François Sureau insiste beaucoup sur le fait que nous ne parlons pas ici de libéralisme économique mais politique. En France le mot libéralisme est quasi exclusivement attaché au domaine de l’économie. Il y a d’ailleurs en France une méfiance assez généralisée à l’égard du libéralisme économique qui la distingue de beaucoup de ses voisins. Mais ce n’est pas de libéralisme économique qu’il est question mais bien de politique et de liberté des citoyens qu’il s’agit à la fois de garantir et de protéger. Et surtout de protéger de l’intrusion de l’Etat.

[Cette question des droits de la personne traverse les formations politiques. Il y a tout une partie de la gauche, la gauche de type Vallsiste pour laquelle ces mots n’ont absolument aucun sens exactement comme une partie de la Droite.

C’est alors que Guillaume Erner le relance pour poser la problématique de manière claire : le terrorisme actuel ne mérite t’il pas que l’on pose un mouchoir sur un certain nombre de nos libertés individuelles pour avoir la sécurité collective.

« La vérité est tout à fait l’inverse. […]
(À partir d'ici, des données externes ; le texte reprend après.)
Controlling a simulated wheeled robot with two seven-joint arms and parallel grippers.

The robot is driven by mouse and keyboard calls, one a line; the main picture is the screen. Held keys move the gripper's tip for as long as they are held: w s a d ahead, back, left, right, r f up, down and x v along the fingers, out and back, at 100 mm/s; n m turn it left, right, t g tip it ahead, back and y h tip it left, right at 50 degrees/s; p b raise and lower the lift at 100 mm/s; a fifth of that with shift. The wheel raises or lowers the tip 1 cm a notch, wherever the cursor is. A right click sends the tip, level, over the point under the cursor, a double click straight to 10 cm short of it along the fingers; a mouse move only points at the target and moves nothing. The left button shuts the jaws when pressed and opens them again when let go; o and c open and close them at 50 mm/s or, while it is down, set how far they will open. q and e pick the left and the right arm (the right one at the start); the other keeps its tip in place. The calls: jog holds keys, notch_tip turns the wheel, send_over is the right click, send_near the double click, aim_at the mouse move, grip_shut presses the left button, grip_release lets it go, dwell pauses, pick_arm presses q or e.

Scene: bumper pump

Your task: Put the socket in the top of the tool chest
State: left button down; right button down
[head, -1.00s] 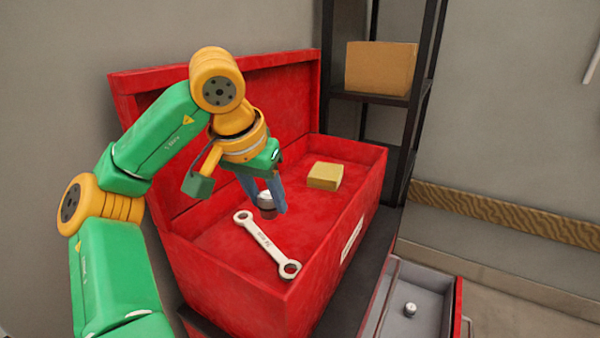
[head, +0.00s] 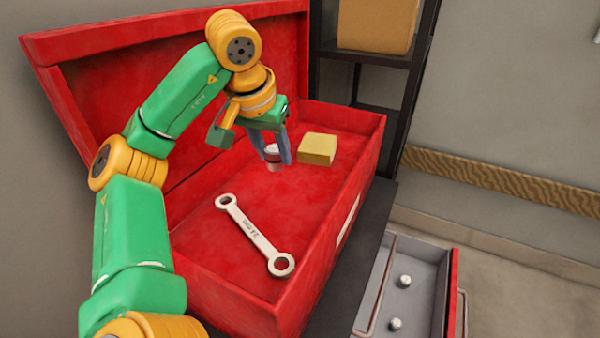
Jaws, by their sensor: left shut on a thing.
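The red tool chest (head: 215,288) stands with its lid up and its top compartment open. My left gripper (head: 275,158) points down inside the top compartment, toward its far part. It is shut on a small socket (head: 272,155), silvery above and darker below, which shows between the two fingers. I cannot tell whether the socket touches the compartment floor. In the open drawer (head: 378,285) below at the right lie two more small silvery pieces, one farther (head: 404,281) and one nearer (head: 396,324). My right gripper is not in view.
A wrench (head: 254,235) lies on the compartment floor, nearer than the gripper. A yellowish block (head: 317,149) sits just right of the gripper. The raised lid (head: 110,95) stands behind my left arm. A dark shelf with a cardboard box (head: 377,25) is behind the chest.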

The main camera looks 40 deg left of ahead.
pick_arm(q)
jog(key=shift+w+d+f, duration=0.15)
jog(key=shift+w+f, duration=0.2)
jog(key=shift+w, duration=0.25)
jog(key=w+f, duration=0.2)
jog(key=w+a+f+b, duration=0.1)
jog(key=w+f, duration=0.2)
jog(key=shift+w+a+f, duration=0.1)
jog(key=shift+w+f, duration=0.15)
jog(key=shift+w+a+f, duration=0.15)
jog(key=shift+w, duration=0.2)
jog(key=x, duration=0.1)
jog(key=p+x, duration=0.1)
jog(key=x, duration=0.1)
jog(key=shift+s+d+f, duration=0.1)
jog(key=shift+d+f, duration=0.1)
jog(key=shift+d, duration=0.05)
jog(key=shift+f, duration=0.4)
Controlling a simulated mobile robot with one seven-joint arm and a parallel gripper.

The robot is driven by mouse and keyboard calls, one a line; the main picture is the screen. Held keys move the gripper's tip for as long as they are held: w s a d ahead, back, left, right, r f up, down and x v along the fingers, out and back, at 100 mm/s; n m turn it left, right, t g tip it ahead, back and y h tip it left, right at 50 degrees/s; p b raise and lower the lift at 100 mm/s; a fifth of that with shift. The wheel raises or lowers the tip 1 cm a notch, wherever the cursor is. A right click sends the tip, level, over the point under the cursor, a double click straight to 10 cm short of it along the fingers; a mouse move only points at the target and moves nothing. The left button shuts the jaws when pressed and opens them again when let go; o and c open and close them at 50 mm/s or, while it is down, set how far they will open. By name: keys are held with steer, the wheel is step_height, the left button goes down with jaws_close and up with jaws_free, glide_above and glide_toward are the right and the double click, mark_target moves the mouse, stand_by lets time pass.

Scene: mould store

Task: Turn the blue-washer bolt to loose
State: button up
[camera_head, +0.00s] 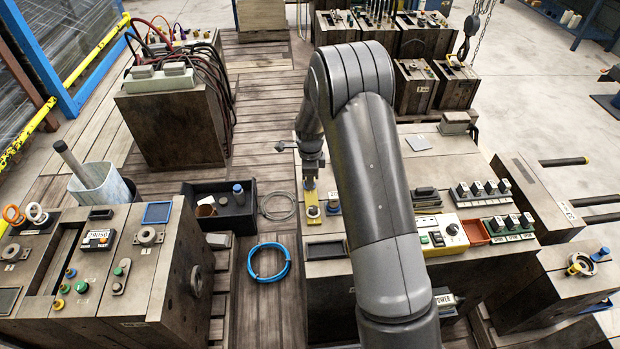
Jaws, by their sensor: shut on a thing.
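My gripper (310,185) points down over the left part of the central bench (408,172). It is shut at the far end of a narrow yellow piece (313,221), and its fingertips are too small to show the grip clearly. A pale round part (314,211) sits on the yellow piece, just in front of the fingertips. A small round bolt-like part (333,209) stands beside it on the right, apart from my gripper. Its washer colour is too small to make out, so I cannot tell which part is the blue-washer bolt.
A dark tray (327,250) lies in front of the bolts. A yellow-and-white control box (441,234) and black switches (485,188) stand to the right. A black bin (237,218) and a blue coil (269,277) lie left of the bench. My arm covers the middle.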

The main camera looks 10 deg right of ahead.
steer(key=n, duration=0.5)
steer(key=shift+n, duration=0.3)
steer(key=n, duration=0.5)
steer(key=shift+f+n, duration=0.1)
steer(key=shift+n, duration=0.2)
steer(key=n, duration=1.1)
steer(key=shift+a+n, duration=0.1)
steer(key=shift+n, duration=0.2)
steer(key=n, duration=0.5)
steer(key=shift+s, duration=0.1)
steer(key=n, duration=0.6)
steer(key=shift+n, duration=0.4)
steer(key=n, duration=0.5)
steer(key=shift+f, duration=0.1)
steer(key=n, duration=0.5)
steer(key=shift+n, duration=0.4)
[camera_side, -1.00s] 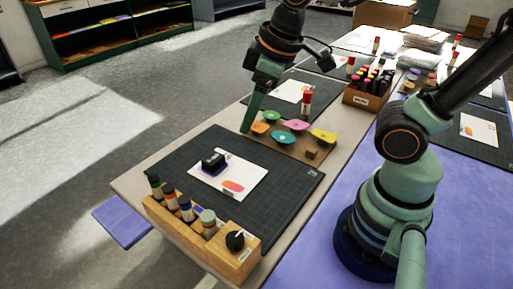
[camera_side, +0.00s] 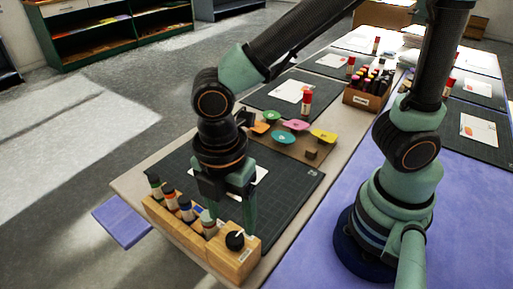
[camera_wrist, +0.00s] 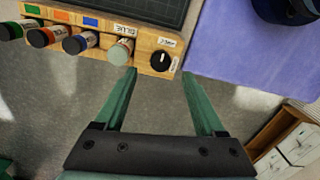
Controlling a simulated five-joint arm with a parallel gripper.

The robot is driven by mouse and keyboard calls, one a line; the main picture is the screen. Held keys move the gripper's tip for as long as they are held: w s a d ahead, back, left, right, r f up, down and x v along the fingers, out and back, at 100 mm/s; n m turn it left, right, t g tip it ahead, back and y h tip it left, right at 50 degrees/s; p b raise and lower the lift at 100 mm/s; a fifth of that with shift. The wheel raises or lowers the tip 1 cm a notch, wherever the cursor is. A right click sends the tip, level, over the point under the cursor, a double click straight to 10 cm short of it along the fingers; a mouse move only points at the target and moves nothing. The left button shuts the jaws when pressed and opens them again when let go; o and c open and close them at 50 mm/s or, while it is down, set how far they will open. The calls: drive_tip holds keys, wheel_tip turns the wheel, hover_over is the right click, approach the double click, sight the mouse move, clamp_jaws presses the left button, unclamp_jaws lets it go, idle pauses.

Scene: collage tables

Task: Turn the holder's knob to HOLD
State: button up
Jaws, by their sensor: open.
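The wooden holder (camera_side: 192,240) stands at the near edge of the table, with several capped bottles in its slots. Its black knob (camera_side: 235,240) is at the right end and has a white pointer mark. In the wrist view the knob (camera_wrist: 160,61) sits beside small labels, and the holder (camera_wrist: 144,58) runs along the top. My gripper (camera_wrist: 158,72) is open, its two green fingers apart, with the knob showing between and beyond the tips. In the side view my gripper (camera_side: 232,218) is just above the knob end, touching nothing that I can make out.
The dark cutting mat (camera_side: 290,180) lies behind the holder, with a white card (camera_side: 258,172) partly hidden by my gripper. Open floor lies in front of the table.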

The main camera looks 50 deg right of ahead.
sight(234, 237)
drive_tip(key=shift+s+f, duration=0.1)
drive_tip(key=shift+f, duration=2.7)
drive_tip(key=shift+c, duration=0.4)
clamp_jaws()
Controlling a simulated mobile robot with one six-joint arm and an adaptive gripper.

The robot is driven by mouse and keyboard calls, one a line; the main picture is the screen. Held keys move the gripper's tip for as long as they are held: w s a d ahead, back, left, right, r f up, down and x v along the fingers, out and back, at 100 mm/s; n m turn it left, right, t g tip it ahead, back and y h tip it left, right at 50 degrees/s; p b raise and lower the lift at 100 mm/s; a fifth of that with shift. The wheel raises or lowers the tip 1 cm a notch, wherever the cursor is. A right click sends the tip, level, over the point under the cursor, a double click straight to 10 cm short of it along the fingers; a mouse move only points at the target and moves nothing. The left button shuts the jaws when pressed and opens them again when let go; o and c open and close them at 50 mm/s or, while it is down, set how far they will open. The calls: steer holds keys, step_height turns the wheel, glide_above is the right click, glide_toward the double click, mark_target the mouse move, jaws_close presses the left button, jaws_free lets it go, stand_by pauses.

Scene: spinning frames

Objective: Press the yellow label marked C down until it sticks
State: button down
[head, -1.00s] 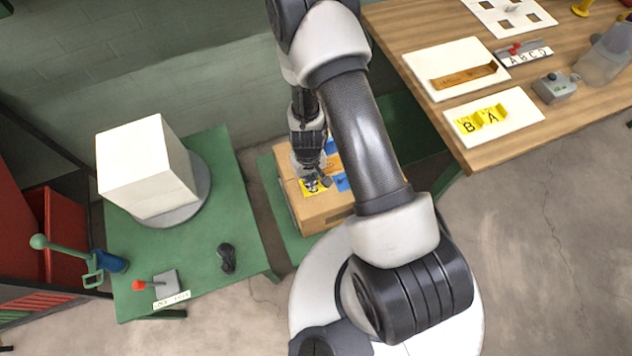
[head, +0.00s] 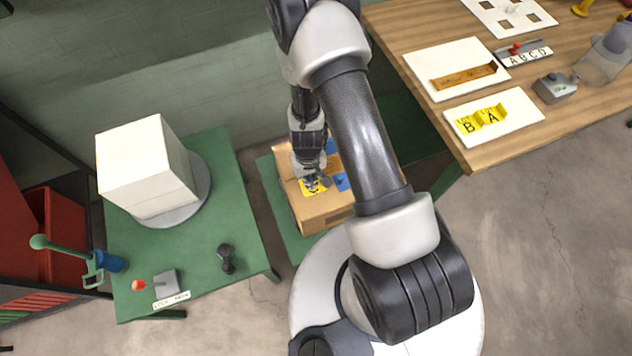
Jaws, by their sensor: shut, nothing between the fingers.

Premier point, quand nos pères fondateurs ont posé les principes de nos droits individuels, ils ne l’ont pas fait uniquement pour les situations où tout va bien. Et au moment où nos grands penseurs expliquaient qu’on ne pouvait pas perquisitionner chez quelqu’un sans le mandat d’un juge, qui est à peu près une garantie qu’on a suspendue au moment de l’état d’urgence, on ne pouvait pas traverser la forêt de Bondy sans escorte armée. Les gens qui ont réfléchi [aux exigences] d’une société libre ne l’ont pas fait quand tout allait bien.

Second point, qui est encore plus grave, il y a là-dedans une forme d’imposture. Plutôt que de s’organiser pour que la Police soit réellement efficace à l’égard des 400 personnes qui sont réellement dangereuses, car je suis tout aussi avide de sécurité que tout le monde, pour qu’elle travaille davantage, qu’elle ait plus de moyens pour qu’on recrée par exemple les renseignements généraux, on a préféré suspendre les libertés publiques de l’ensemble des français. Et c’est cela la problématique de l’état d’urgence. […] c’est l’effet de groupes de pression de la justice et de l’administration…]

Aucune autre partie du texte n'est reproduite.